Check every line for the word "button" and state how many lines have it. Reply with the number alone.

- [DATA SHOWN]:
········
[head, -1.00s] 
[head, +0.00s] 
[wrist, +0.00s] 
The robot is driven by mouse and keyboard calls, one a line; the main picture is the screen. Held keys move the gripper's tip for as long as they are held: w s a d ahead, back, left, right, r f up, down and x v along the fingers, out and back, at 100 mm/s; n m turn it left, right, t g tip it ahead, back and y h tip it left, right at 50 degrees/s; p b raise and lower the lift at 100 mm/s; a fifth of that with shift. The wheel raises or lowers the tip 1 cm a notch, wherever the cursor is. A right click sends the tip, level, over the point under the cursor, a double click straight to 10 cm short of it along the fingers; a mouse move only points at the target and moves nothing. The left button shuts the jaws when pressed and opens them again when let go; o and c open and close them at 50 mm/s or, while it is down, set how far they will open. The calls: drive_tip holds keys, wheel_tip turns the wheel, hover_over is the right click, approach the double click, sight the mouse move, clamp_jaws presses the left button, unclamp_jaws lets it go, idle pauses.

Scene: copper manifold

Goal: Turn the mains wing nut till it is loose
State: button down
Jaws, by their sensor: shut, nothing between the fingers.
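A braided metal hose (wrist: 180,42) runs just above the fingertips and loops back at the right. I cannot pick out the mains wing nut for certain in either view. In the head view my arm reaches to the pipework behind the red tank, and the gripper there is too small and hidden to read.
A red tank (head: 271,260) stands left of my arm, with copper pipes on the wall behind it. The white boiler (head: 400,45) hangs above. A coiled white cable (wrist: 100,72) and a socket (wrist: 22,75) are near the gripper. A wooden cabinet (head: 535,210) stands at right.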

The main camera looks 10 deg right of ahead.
········
- [THE RESULT]: 2